The manuscript  provides new data  of the ETM2  and H2 early Eocene Hyperthermal  events in the  Salisbury Embayment (Mid Atlantic coastal plain). This area has been studied in some sequences in the last years with particular interest on the PETM and the hyperthermal events of the lower Eocene , however the data presented by the authors are interesting as they show short - term changes and long - term trends which are often not consistent with data from pelagic, hemipelagic and coastal successions.

The first part of the manuscript is very robust and characterizes the stratigraphic framework of the succession which allows to correlate the investigated succession with the hyperthermal events ETM2 and H2.

I suggest the authors not to use informal terms in their biostratigraphic schemes and in any case to present them in detail in the methods. Specifically, the use of lower/upper before the biozone cannot be added in the biostratigraphy column of the figures. The authors can instead add events in the figure in order to highlight the possible informal subdivision of the biozone. However, these events should be detailed in the text (more details in the text).

The second part is dedicated to the changes that occurred in this depositional setting and to their substantial inconsistency with the available data both in terms of temporal relationships and actual modifications of the environment during these perturbations.

In the pdf file, I have included many comments and suggestions that the authors can use to implement their manuscript.

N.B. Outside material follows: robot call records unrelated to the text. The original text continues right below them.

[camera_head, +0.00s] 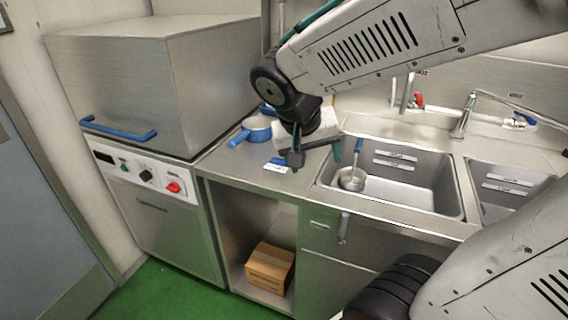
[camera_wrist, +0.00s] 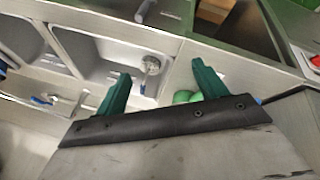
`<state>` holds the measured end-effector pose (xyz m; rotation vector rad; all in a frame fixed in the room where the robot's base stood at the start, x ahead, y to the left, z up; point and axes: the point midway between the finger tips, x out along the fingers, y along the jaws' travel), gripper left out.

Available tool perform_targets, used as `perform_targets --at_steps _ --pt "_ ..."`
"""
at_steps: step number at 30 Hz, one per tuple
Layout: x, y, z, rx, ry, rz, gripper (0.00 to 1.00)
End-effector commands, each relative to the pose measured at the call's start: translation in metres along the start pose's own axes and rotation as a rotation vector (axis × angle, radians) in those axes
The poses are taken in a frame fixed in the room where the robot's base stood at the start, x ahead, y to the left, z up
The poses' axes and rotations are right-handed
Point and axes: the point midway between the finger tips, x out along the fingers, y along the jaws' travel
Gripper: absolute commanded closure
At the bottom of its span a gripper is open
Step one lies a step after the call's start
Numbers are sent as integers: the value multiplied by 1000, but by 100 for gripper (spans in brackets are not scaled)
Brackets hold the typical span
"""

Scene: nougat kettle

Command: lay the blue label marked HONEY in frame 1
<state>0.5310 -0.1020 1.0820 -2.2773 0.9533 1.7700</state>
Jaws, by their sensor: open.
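A small white-and-blue piece (camera_head: 277,166), which looks like a label, lies on the steel counter left of the sink. Its lettering is too small to read. My gripper (camera_head: 316,156) hangs above the counter at the sink's left edge, just right of this piece. Pale strips (camera_head: 396,156) with unreadable marks sit on the back wall of the left sink. I cannot tell which is frame 1.
A blue-handled pan (camera_head: 257,131) stands behind the piece, beside the big steel box (camera_head: 160,75). A metal ladle (camera_head: 352,180) with a blue handle rests in the left sink (camera_head: 410,185). A green round thing (camera_wrist: 184,97) shows between the fingers' bases in the wrist view.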

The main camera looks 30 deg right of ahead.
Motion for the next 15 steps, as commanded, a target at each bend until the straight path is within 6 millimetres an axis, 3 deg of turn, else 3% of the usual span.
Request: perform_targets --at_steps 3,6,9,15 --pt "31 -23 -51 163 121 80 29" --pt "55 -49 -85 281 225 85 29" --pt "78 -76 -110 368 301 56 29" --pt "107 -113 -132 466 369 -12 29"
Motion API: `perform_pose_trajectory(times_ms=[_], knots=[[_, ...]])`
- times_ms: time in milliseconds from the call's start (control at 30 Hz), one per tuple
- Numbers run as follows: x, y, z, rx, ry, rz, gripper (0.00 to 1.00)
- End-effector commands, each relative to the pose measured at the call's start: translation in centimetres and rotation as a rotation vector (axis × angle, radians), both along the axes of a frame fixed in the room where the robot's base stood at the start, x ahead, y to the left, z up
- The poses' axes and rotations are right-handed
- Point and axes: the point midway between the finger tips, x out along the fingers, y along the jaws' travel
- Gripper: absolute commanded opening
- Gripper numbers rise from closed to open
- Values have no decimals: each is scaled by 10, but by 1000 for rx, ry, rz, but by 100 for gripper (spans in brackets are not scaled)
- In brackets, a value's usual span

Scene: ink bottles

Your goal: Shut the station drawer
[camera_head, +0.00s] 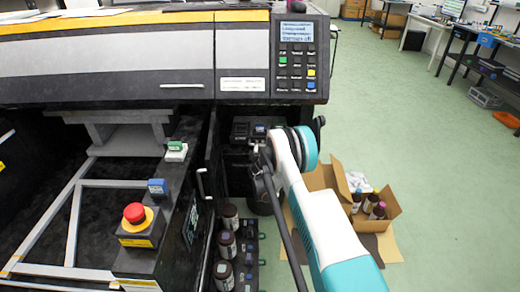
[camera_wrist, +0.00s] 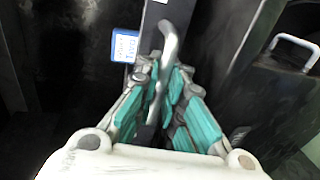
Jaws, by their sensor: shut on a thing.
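My gripper (camera_wrist: 163,95) is shut on a grey curved handle (camera_wrist: 169,45), with its teal finger pads on either side of it. The handle is on a dark narrow front in the wrist view, which I take for the station drawer's. A dark open drawer or rack (camera_head: 249,247) stands out below the printer there, holding several dark ink bottles (camera_head: 227,243) with pale labels. I cannot tell how far out it is.
A blue label (camera_wrist: 126,46) is left of the held handle; another pale handle (camera_wrist: 295,42) is at right. An open cardboard box (camera_head: 345,207) with bottles stands on the floor right of my arm. A red emergency button (camera_head: 134,213) is at left.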

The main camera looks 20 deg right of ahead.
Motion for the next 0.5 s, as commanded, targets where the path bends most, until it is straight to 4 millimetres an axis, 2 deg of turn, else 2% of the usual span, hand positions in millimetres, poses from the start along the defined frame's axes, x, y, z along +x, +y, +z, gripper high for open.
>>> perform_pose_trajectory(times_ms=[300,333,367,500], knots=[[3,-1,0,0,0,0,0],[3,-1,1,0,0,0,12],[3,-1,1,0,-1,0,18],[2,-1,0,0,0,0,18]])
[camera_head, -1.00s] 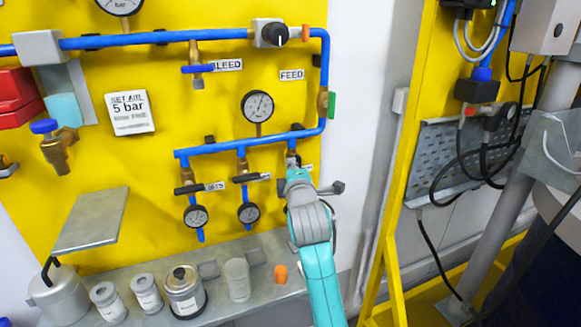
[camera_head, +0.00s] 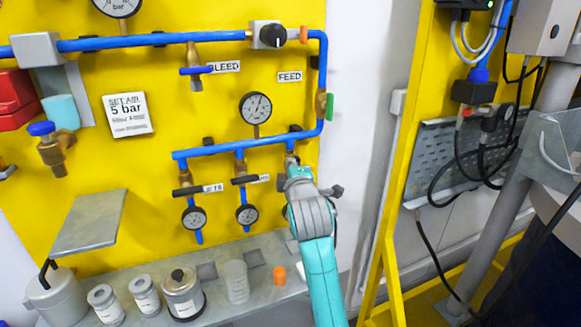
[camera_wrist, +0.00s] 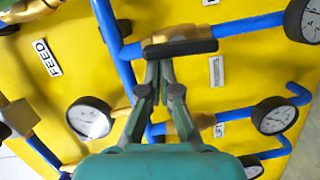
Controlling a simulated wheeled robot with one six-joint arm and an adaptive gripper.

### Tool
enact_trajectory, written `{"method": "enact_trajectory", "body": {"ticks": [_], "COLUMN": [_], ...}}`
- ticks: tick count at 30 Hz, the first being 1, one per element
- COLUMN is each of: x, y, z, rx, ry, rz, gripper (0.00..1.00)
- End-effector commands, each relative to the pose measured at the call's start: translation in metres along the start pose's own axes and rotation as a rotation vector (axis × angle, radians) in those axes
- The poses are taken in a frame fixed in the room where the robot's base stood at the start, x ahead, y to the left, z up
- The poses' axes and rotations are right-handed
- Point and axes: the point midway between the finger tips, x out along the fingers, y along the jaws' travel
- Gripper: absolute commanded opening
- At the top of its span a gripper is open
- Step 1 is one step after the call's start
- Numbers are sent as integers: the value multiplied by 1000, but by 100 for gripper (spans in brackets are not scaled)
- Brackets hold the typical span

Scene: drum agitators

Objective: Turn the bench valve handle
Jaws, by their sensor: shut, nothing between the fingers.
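Several branch valves with black bar handles hang from the lower blue pipe on the yellow panel. In the wrist view, the nearest black handle (camera_wrist: 182,48) sits across a brass valve body on a blue branch. It appears to be the rightmost branch, mostly hidden behind my arm in the head view. My gripper (camera_wrist: 160,64) is shut and empty, its fingertips right at the near edge of this handle's left half; I cannot tell whether they touch. In the head view, my gripper (camera_head: 296,174) is in front of that branch. The middle branch's black handle (camera_head: 245,179) is to its left.
Gauges (camera_head: 255,108) and blue pipes stand out from the panel around my gripper. A green handle (camera_head: 329,107) is above right. The grey bench shelf (camera_head: 262,279) below holds several cans, a clear beaker (camera_head: 236,282) and an orange bottle (camera_head: 279,275).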

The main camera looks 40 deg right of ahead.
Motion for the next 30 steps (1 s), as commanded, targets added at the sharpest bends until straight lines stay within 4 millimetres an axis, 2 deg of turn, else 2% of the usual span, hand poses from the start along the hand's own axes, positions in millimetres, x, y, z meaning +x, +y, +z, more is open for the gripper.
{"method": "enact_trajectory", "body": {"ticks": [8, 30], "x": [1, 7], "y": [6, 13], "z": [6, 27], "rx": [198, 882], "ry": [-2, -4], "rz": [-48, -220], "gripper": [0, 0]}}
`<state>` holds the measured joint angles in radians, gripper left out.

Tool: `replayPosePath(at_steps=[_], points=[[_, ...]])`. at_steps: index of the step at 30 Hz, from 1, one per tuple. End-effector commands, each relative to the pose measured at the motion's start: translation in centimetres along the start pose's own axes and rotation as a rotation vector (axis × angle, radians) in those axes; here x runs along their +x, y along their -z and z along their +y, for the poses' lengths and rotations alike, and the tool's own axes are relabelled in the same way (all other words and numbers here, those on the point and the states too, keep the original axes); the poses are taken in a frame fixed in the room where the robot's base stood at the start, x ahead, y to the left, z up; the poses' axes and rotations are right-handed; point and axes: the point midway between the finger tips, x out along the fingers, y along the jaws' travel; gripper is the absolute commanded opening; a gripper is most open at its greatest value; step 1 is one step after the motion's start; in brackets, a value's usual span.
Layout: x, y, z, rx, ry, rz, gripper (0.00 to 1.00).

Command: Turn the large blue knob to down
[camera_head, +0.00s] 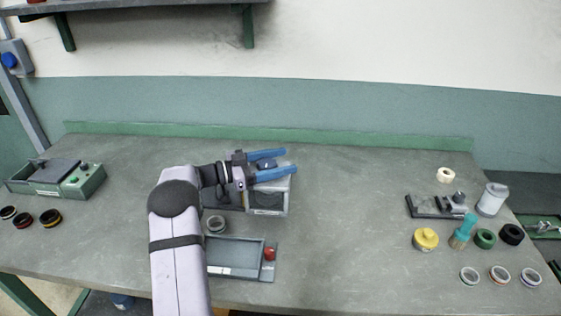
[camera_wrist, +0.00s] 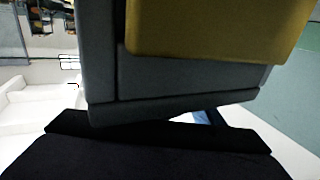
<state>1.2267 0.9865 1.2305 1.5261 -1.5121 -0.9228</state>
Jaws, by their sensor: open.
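Another round blue knob (camera_head: 10,60) is on a grey wall box (camera_head: 17,57) at the far left, well away from my gripper. In the wrist view, a dark grey block with a yellowish part (camera_wrist: 215,28) fills the middle and hides most of the fingers.
A tray with a red knob (camera_head: 269,254) and a grey ring (camera_head: 216,224) lie in front of the machine. A green-grey box (camera_head: 58,178) stands at left. Several rings, a yellow pot (camera_head: 425,239) and a white canister (camera_head: 492,199) stand at right. The bench between is clear.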

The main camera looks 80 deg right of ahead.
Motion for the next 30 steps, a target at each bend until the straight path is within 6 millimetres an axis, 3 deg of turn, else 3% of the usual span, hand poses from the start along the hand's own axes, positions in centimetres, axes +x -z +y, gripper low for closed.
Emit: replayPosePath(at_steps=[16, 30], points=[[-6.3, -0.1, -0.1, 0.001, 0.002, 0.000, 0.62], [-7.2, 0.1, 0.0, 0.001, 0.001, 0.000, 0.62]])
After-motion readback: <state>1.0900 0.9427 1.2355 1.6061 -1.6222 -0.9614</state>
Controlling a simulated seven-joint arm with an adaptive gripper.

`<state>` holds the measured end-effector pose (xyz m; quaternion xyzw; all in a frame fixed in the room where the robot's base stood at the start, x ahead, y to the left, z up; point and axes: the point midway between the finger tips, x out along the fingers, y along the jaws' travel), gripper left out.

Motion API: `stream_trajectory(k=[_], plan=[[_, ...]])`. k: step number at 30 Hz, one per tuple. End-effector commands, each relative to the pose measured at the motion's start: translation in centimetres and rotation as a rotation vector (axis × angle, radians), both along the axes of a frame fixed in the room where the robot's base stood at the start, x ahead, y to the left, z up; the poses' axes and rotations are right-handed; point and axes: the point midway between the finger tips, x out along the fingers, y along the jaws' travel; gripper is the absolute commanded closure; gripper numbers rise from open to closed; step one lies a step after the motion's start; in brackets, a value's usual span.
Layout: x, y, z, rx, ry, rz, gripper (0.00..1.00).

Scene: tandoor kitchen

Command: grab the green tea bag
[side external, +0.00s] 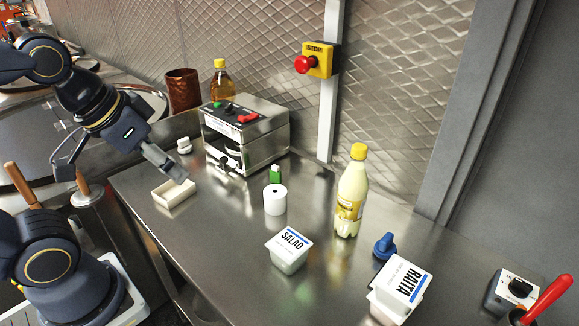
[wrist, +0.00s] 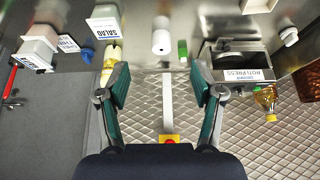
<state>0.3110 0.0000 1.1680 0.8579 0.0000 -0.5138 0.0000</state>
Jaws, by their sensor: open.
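A small green item with a pale top, which may be the green tea bag (side external: 275,174), stands on the steel counter between the white paper roll (side external: 275,200) and the steel press machine (side external: 246,135). In the wrist view the green item (wrist: 182,50) shows just right of the roll (wrist: 161,36), beyond my fingertips. Its lower part is partly hidden by the roll in the side view. My gripper (side external: 120,172) is open and empty, over the left end of the counter, well left of the green item. Its spread fingers (wrist: 160,78) also show in the wrist view.
A white open box (side external: 174,193) sits near my gripper. A salad tub (side external: 289,250), a yellow-capped bottle (side external: 350,195), raita tubs (side external: 400,285) and a blue knobbed item (side external: 384,246) stand to the right. The patterned wall (side external: 270,50) bounds the back, with a red stop button (side external: 305,64).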

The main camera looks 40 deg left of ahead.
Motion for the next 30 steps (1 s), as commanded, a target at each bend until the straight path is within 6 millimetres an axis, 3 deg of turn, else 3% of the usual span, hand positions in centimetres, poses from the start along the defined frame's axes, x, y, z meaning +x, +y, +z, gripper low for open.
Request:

In particular the authors must make sure not to mix results and discussion of them throughout the ms (details are provided in the edited file).

As for the discussion, there are some points, especially in the part that offers scenarios useful to explain the peculiar results of this study, which are either superficially presented or are inconsistent with the available literature (e.g. , the AMOC hypothesis, more  details on specific points  are provided in the edited file).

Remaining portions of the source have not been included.